What is natural gas from tight sands?

Natural gas from tight sands is conventional natural gas extracted from unconventional reservoirs.

Conventional reservoirs are composed of rock made up of clastic or carbonate grains arranged in such a manner that while they are in contact with each other, there is still a network of connected pore spaces between the grains. Important characteristics of such reservoirs are porosity - the volume of the pore spaces, and permeability - how connected the pore spaces are. Porosity is what stores the natural gas and permeability is what allows the natural gas to move. Natural gas from conventional reservoirs can be produced economically without the need for large-scale stimulation or sophisticated production equipment.

Tight reservoirs are those which have low permeability, often quantified as less than 0.1 millidarcies. However, a generally accepted industry definition is reservoirs that cannot be produced at economic flow rates or that do not produce economic volumes of natural gas without assistance from massive stimulation treatments or special recovery processes and technologies.
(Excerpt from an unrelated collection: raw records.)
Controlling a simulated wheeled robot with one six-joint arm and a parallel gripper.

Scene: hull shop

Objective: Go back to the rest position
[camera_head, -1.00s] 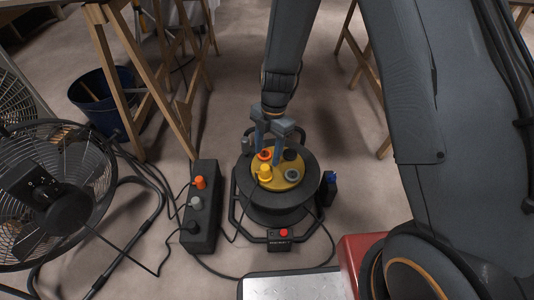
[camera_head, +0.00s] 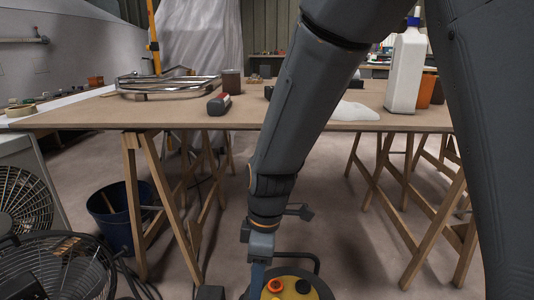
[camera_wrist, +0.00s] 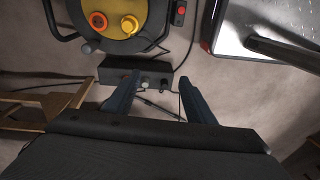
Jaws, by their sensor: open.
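My gripper shows in the wrist view (camera_wrist: 158,88) with its two blue-grey fingers spread apart and nothing between them. In the head view my gripper (camera_head: 258,275) hangs down at the lower middle, in front of the table, with its fingertips cut off by the bottom edge. The cable reel shows at the bottom of the head view with its yellow top (camera_head: 292,292), just right of my gripper. In the wrist view the reel's yellow top (camera_wrist: 103,42) lies at the upper left, apart from the fingers.
A dark control box (camera_wrist: 140,75) lies beyond the fingers in the wrist view. A wooden table (camera_head: 150,115) on trestles spans the head view, with a white bottle (camera_head: 405,75) on it. A fan (camera_head: 55,270) and blue bucket (camera_head: 115,215) stand at left.

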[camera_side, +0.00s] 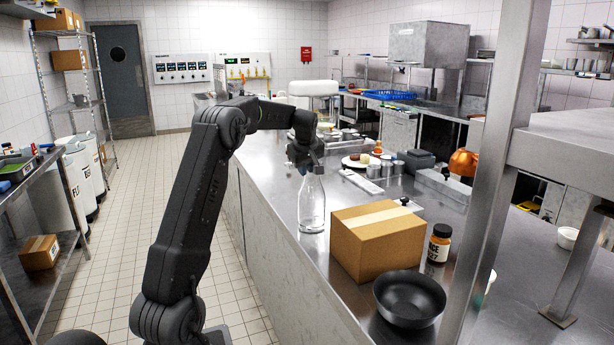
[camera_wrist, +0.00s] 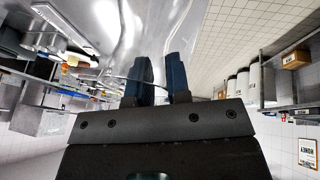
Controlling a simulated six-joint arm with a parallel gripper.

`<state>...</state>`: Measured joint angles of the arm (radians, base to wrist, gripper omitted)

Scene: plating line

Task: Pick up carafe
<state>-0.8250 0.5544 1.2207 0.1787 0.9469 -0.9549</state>
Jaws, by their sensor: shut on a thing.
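The carafe (camera_side: 312,206) is a clear glass bottle with a narrow neck, upright over the steel counter to the left of the cardboard box in the side view. My gripper (camera_side: 310,168) is above it, pointing down, shut on its neck. I cannot tell whether the base touches the counter or hangs just above it. In the wrist view the two dark blue fingers of my gripper (camera_wrist: 161,73) stand a small gap apart. The clear glass between them is hard to make out there.
The cardboard box (camera_side: 377,243) stands close to the right of the carafe. A dark bowl (camera_side: 409,300) and a brown jar (camera_side: 439,244) are nearer the front. A plate of food (camera_side: 361,161) and metal containers (camera_side: 385,168) are behind. The counter's left edge is close to the carafe.

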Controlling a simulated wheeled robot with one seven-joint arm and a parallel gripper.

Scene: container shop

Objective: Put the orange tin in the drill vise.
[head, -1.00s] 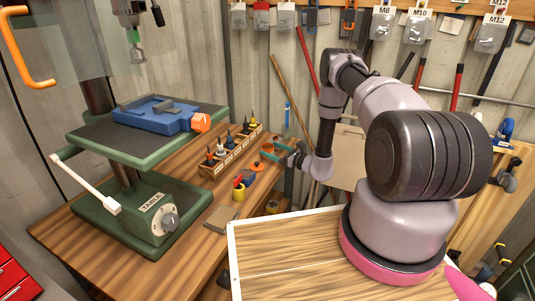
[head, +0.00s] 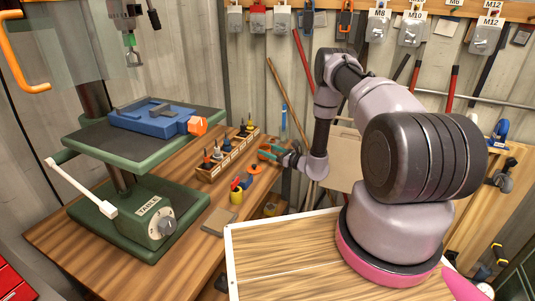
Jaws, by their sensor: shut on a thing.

Poor permeability is primarily due to fine-grained nature of the sediments, compaction, or infilling of pore spaces by carbonate or silicate cements precipitated from water within the reservoir.

Criteria were established in the United States for qualifying formations as tight which made them eligible for federal tax credits. The basic standard was an effective permeability to gas less than 0.1 millidarcie or a potential test rate below standards established by depth. In addition to the introduction of tax credits, the U.S. gas industry established a tariff on interstate gas volumes and established the Gas Research Institute (GRI) to fund and manage research in various gas topic areas, including unconventional gas and tight sands. The resulting research projects, combined with those of the U.S. Department of Energy led to substantial advances in technology which led to accelerated development of unconventional gas. The results of these programs led to most of the “routine” technology being employed in today's industry.

How is natural gas from tight sands formed?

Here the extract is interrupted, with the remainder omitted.